YOUR OBJECTIVE: Here is the task for the listing below: output exactly the lines from the one containing "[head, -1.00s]" through the one containing "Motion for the", and leave out the pictures.

DATA SECTION:
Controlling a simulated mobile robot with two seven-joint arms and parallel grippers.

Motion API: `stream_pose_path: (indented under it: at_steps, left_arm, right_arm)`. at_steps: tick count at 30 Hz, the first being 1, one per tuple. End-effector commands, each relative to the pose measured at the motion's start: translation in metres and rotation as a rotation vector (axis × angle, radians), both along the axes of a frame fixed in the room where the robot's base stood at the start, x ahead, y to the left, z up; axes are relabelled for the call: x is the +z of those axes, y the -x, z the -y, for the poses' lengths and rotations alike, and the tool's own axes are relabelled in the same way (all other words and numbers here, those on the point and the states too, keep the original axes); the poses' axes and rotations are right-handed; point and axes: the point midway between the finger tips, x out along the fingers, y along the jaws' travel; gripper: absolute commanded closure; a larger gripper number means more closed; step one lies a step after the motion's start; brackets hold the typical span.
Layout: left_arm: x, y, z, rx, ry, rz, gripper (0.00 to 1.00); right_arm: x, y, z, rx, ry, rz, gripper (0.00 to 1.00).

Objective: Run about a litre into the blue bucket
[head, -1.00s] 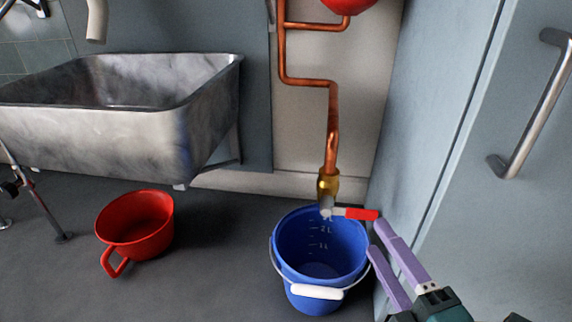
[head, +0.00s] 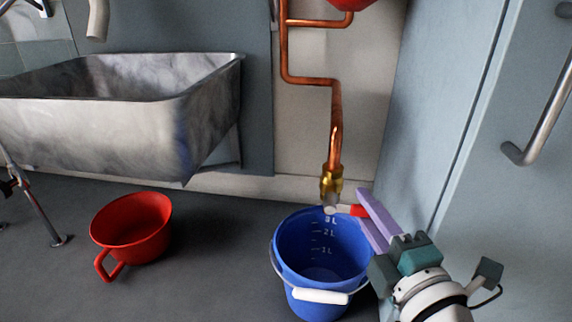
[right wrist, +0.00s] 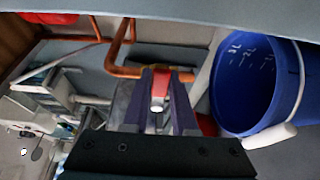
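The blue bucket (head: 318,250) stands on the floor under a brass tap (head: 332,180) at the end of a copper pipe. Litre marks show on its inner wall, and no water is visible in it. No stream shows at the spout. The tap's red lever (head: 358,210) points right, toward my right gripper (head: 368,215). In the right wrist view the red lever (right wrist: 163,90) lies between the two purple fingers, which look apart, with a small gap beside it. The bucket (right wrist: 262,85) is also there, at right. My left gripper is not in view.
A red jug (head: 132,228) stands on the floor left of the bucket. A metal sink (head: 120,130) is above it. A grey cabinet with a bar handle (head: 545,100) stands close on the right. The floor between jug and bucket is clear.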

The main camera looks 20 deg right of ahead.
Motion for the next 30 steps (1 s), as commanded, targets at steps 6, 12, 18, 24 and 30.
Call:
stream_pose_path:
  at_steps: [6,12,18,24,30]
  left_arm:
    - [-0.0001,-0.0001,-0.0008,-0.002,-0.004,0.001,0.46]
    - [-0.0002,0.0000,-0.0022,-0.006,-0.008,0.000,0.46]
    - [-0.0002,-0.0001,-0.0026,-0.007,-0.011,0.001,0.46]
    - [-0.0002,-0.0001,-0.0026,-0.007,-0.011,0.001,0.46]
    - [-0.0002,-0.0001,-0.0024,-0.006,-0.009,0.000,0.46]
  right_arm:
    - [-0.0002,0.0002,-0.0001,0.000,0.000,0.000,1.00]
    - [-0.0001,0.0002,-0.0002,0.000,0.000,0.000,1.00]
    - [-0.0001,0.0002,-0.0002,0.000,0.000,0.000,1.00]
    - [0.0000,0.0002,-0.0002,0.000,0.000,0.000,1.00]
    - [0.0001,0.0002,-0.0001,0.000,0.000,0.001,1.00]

ANSWER TO THIS TASK:
[head, -1.00s] 
[head, +0.00s] 
[right wrist, +0.00s] 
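The blue bucket (head: 318,250) stands on the floor under a brass tap (head: 332,180) at the end of a copper pipe. Litre marks show on its inner wall, and no water is visible in it. No stream shows at the spout. The tap's red lever (head: 358,210) points right, toward my right gripper (head: 368,215). In the right wrist view the red lever (right wrist: 163,90) lies between the two purple fingers, which look apart, with a small gap beside it. The bucket (right wrist: 262,85) is also there, at right. My left gripper is not in view.
A red jug (head: 132,228) stands on the floor left of the bucket. A metal sink (head: 120,130) is above it. A grey cabinet with a bar handle (head: 545,100) stands close on the right. The floor between jug and bucket is clear.

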The main camera looks 20 deg right of ahead.
Motion for the next 30 steps (1 s), as commanded, targets at steps 6, 12, 18, 24 and 30.

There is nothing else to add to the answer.